[Robot control records]
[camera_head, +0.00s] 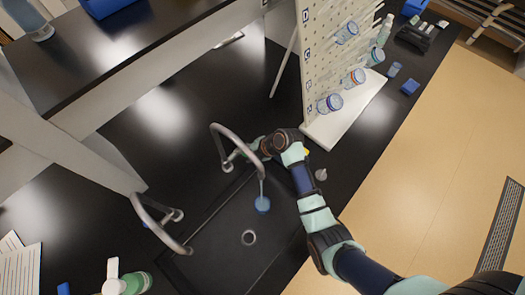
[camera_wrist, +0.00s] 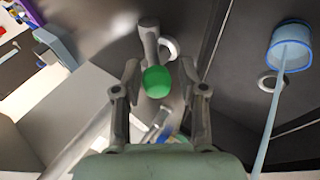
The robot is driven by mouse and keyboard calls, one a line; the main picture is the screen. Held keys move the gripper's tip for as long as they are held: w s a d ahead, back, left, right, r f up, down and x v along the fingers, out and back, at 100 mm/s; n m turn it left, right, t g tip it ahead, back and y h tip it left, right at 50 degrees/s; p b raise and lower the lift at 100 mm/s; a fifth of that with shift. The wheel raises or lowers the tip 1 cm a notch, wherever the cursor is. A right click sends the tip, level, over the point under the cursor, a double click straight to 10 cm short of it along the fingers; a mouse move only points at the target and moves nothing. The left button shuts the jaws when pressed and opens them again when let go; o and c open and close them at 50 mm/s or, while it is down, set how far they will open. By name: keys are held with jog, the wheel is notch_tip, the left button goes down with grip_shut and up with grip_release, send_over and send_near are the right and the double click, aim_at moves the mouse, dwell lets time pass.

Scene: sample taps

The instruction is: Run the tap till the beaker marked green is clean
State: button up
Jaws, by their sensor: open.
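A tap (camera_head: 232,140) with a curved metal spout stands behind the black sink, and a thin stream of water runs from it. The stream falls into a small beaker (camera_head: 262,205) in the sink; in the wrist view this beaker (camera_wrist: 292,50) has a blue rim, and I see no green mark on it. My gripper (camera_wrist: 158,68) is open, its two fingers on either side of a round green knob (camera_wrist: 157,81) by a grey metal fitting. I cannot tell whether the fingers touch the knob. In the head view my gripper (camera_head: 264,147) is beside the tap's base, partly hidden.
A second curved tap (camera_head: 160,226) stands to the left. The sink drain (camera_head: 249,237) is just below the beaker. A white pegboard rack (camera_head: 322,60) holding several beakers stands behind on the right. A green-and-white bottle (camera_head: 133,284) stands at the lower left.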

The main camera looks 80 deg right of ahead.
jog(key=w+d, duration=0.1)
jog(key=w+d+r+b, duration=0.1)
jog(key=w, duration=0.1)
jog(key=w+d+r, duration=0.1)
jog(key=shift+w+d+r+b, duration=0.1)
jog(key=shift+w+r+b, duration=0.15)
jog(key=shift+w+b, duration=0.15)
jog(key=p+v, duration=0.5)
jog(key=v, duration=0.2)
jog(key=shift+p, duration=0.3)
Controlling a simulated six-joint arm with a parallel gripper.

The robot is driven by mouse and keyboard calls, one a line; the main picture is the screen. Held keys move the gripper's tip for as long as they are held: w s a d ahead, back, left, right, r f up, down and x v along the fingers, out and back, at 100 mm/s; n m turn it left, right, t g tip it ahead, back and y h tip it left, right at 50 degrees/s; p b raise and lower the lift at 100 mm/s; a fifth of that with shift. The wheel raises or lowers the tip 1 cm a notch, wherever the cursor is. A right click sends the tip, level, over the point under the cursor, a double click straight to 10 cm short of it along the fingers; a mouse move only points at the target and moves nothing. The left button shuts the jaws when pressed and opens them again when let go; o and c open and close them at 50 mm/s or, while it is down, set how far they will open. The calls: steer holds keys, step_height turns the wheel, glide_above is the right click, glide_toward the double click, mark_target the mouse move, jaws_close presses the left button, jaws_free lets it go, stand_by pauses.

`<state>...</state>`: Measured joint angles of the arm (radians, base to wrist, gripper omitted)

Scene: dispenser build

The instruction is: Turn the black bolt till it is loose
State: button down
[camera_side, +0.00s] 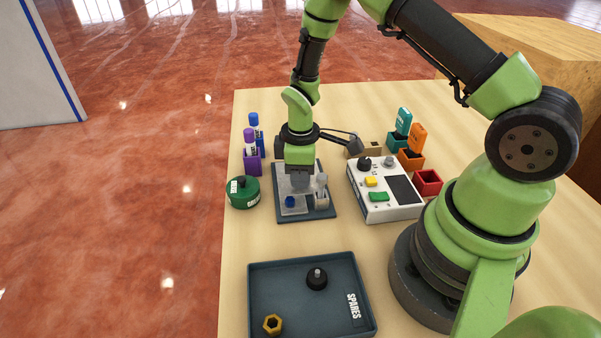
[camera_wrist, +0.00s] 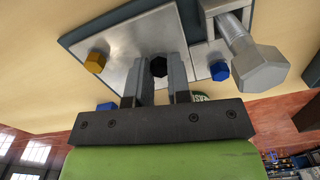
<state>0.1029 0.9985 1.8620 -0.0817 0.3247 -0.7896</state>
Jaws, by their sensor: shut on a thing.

__AIM__.
Return every line holding the word "Scene" from the records.

__RESULT FOR THIS EXERCISE__.
Scene: sample taps
Scene: dispenser build

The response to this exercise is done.